At 17 Zac is given a choice: either go to a young offenders’ institute or to a rehabilitation programme. He chooses the latter and is assigned to a cookery course under the auspices of the disturbed Fabian and the shadowy and sinister Head Chef. Zac shines. He also swallows Head Chef’s mantra that there will always be rich people available to pay top dollar for the most fantastic of culinary creations.

Head Chef derides your mother’s risotto topped with arugula – so last decade. Within a few months Zac is preparing a little light lunch of rainbow trout fillet wrapped in a salted quail skin on a bed of slow-braised fennel in a lemon thyme consommé. He has also perfected his red wine and rosemary infused agnelet, by feeding its mother appropriately when the lamb was in utero.

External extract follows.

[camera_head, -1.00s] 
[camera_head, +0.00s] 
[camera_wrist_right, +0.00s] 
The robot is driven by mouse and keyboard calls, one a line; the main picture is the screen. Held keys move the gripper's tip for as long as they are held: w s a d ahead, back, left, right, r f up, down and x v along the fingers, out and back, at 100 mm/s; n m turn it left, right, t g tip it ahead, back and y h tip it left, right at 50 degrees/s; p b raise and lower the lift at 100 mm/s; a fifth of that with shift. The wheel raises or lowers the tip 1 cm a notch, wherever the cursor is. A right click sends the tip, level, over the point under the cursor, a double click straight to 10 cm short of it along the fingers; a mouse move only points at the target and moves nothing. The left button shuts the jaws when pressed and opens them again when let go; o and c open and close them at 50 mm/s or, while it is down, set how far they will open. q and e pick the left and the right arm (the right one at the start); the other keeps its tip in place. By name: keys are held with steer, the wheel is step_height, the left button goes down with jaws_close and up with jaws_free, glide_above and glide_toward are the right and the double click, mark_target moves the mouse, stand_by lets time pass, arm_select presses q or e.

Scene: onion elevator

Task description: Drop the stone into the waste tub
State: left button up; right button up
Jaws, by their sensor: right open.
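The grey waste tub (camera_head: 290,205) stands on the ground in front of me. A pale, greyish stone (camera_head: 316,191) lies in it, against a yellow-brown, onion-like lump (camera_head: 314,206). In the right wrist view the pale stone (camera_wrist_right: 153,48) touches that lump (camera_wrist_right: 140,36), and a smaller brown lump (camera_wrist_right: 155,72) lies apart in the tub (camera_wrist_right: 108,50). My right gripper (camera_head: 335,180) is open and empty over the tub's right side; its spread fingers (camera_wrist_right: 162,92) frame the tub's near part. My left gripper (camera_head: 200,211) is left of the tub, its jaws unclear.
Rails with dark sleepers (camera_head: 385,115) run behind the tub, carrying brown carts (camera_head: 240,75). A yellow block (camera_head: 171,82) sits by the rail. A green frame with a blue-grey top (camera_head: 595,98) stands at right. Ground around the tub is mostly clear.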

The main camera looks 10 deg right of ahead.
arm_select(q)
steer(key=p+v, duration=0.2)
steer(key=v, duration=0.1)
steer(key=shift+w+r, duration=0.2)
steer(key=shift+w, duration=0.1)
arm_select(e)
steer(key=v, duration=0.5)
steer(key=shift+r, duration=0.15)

One day he is suddenly and mysteriously whisked away to become personal chef to an über-rich family, acquaintances of Head Chef. The narrative of this book is, true to the blurb on the cover, unlike anything you have read. Zac’s story zings with the same panache as his food. As you go through the courses, you are entertained with the gentle parody of today’s foody-ism. But where is the book going?

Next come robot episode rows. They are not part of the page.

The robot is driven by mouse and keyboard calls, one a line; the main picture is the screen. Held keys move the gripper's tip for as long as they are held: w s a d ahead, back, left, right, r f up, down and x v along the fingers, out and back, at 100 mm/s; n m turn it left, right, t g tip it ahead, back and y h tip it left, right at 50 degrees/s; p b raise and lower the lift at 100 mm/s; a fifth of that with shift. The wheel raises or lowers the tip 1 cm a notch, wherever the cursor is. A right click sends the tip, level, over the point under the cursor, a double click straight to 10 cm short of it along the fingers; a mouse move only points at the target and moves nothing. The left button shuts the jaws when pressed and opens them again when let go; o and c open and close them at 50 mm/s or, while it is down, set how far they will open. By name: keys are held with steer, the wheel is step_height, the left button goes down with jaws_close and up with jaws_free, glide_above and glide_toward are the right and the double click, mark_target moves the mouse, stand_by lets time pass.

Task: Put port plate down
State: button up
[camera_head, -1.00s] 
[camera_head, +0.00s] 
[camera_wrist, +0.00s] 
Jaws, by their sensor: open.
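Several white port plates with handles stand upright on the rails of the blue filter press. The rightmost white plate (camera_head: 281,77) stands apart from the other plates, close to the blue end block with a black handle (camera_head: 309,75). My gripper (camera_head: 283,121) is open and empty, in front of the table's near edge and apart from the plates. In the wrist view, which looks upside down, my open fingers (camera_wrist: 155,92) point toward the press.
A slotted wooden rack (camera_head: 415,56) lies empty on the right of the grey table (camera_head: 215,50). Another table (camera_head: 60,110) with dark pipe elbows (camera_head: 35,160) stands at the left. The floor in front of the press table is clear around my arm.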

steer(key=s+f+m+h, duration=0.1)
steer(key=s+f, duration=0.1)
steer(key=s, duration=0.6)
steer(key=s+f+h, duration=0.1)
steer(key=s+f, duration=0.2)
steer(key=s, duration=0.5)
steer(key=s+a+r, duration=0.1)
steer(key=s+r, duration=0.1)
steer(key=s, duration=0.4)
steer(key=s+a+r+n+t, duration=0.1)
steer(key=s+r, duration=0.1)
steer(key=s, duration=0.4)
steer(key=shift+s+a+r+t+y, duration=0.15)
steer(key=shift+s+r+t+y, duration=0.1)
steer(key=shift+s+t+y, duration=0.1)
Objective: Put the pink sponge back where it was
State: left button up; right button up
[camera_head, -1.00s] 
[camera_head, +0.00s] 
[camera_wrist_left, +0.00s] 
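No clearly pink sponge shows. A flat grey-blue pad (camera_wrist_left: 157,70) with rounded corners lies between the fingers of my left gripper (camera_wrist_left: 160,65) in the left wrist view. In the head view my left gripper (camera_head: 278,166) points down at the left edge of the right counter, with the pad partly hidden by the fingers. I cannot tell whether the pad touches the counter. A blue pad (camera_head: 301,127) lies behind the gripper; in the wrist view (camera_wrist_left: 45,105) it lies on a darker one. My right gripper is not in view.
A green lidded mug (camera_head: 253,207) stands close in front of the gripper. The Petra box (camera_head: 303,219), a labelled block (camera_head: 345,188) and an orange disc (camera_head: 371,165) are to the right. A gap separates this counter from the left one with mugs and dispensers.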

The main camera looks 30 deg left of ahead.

Don’t worry. The twists in the tale explode like a Heston Blumenthal dessert. This book will leave you amused and well satisfied, with or without a smooth brandy to finish.

A Grain of Truth

Zygmunt Miloszewski (Bitter Lemon Press: £8.99; e-book £6.83)

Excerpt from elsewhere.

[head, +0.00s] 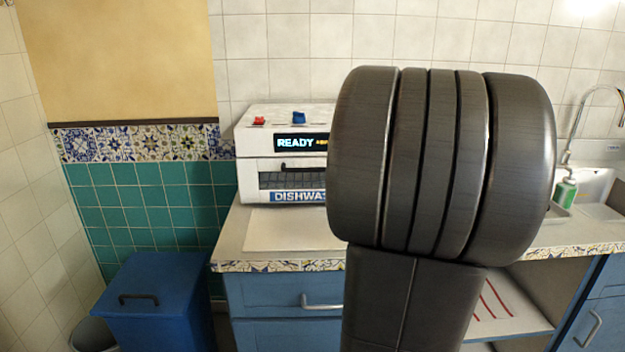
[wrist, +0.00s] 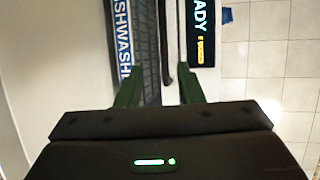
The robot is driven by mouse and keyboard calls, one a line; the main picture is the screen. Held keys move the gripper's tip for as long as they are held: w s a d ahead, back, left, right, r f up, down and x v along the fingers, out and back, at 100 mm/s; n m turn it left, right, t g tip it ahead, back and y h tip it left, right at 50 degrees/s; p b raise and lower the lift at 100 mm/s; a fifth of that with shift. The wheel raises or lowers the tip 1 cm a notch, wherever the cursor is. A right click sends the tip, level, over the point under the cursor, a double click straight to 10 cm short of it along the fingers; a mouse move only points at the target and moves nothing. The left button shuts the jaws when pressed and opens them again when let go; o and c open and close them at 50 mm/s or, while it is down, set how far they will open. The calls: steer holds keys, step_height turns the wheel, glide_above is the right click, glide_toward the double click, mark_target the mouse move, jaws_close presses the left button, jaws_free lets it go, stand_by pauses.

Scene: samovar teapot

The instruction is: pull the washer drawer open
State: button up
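The washer (head: 286,150) is a white box on the counter, with a lit READY display (head: 301,143) and a blue DISHWASHER label. Its drawer (head: 290,181) has a dark meshed front and appears closed. A dark bar handle (head: 301,168) runs along the drawer's upper part; my arm covers the right side. In the wrist view, turned sideways, the handle (wrist: 166,45) lies between the two dark green fingers of my gripper (wrist: 161,88). The fingers are apart, and I see no contact with the handle. My gripper is hidden behind my arm in the head view.
A red button (head: 259,120) and a blue button (head: 299,118) are on the washer's top. A bare light panel (head: 290,228) lies on the counter before it. A blue bin (head: 155,300) stands lower left; a sink (head: 597,190) with a green bottle (head: 565,192) is right.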

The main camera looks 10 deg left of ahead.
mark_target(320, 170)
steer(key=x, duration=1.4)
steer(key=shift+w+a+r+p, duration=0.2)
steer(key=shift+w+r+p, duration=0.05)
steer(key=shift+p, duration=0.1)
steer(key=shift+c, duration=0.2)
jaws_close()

With the current vogue for Scandinavian crime fiction, a trip across the Baltic might provide a welcome change of scenery. This is the second novel by Miloszewski featuring Tadeus Szacki, a star Polish state prosecutor. The historic city of Sandomierz and the uncomfortable legacy of anti-semitism in Poland provide the settings for this tale and give some interesting insights into Polish life and history. Prosecutors may read with envy how their Polish counterparts go about their work, although some literary licence must be allowed for.

Although not terribly original in construction or characterisation, it has all the right ingredients and is well balanced. Apart from a couple of Polish idioms which sound a bit odd, the translation is well done. This is a good read and the pages kept turning until all was revealed. Certainly worth a go.

Memory of the Abyss

Marcello Fois (tr Patrick Creagh) (Maclehose Press: £16.99; e-book £9.17)

"Now grant me speech. On the night of the killing, the full moon, hot and sweaty, had been squatting for hours on the crest of the mountains."

Thus begins the tale of Samuele Stocchino. Sardinian. Survivor. Sergeant and hero of two wars. Killer. From birth to the end, one is held fascinated by this fantastical story, from childhood escapes, rightings of wrongs and war exploits through to love and death. And, of course, memories of the abyss. If you enjoy the work of Carlos Castaneda, you'll like this.

Trains and Lovers

Alexander McCall Smith (Polygon: £9.99; e-book £5.50)

This slim volume is a delightful and uplifting read, perhaps best enjoyed in a couple of sittings. McCall Smith has a light touch, and here he is in top form as he relates four fellow travellers on the East Coast train from London to Edinburgh sharing their experiences of love lost, gained and elusive. David, who is unable to impart his feelings and must watch from a distance; Andrew, who had to secure his relationship despite the severe opposition of his girlfriend’s father; Kay, whose father left for Australia on the £10 ticket and found true love despite being the sole signalman on a remote line in the outback, but subsequently faced tragedy beyond words; and finally Hugh who reads far too much into what he hears about his girlfriend, despite his feelings for her, and is left realising "we have to trust people ... And not every love affair is safe, is it?". Secure in this realisation he is able to pick up the relationship.

As with all McCall Smith writes, there is something with which we can identify. This is a heartwarming and reflective book.

Mrs Queen Takes the Train

William Kuhn (Harper: £16.84; e-book £1.99)

This is yet another story based around a train journey, which sees a slightly fed up HMQ slip the leash and restraint of palace life dressed in a borrowed hoodie with a skull and bones motif on the hood. After visiting Paxton and Whitfield for some cheese for her favourite horse, she heads for the 1700 from King’s Cross to Edinburgh with the intention of visiting her favourite ship and scene of so many happy memories, Britannia, now moored as a tourist attraction and corporate function venue in Leith. The Queen reflects on her life and whether she has in fact brought any good to the monarchy, reflecting on her annus horrilibus with the fragmentation of Charles and Diana’s marriage. There are some moments of cliché, such as when the Queen is mistaken for Helen Mirren and there is talk and reflection on the film. I suspect written for the American market, but an interesting approach to the topic and bringing in some nice touches, such as one of the equerries returning from Afghanistan where he lost his best mate, which allows the author the opportunity to explore how individuals cope with grief. Parallels with Alan Bennett’s The Uncommon Reader will undoubtedly be drawn, but this is an enjoyable, subtle, humorous read.